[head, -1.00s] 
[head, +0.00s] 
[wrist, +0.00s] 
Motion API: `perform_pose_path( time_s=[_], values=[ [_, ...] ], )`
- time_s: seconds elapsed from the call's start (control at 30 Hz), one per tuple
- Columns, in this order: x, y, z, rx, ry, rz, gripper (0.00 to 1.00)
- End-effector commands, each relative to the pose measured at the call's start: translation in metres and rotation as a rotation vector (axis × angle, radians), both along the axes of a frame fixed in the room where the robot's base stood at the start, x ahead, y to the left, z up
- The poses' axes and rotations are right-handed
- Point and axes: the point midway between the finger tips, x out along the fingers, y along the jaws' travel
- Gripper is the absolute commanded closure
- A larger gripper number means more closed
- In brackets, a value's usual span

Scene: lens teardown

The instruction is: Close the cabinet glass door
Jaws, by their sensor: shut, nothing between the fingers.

..........

» **Problem description**
Output the full listing without altering anything.

» **Answer to the task**
[head, -1.00s] 
[head, +0.00s] 
[wrist, +0.00s] 
Motion API: `perform_pose_path( time_s=[_], values=[ [_, ...] ], )`
- time_s: seconds elapsed from the call's start (control at 30 Hz), one per tuple
- Columns, in this order: x, y, z, rx, ry, rz, gripper (0.00 to 1.00)
- End-effector commands, each relative to the pose measured at the call's start: translation in metres and rotation as a rotation vector (axis × angle, radians), both along the axes of a frame fixed in the room where the robot's base stood at the start, x ahead, y to the left, z up
- The poses' axes and rotations are right-handed
- Point and axes: the point midway between the finger tips, x out along the fingers, y along the jaws' travel
- Gripper is the absolute commanded closure
- A larger gripper number means more closed
- In brackets, a value's usual span

Scene: lens teardown

The instruction is: Close the cabinet glass door
Jaws, by their sensor: shut, nothing between the fingers.

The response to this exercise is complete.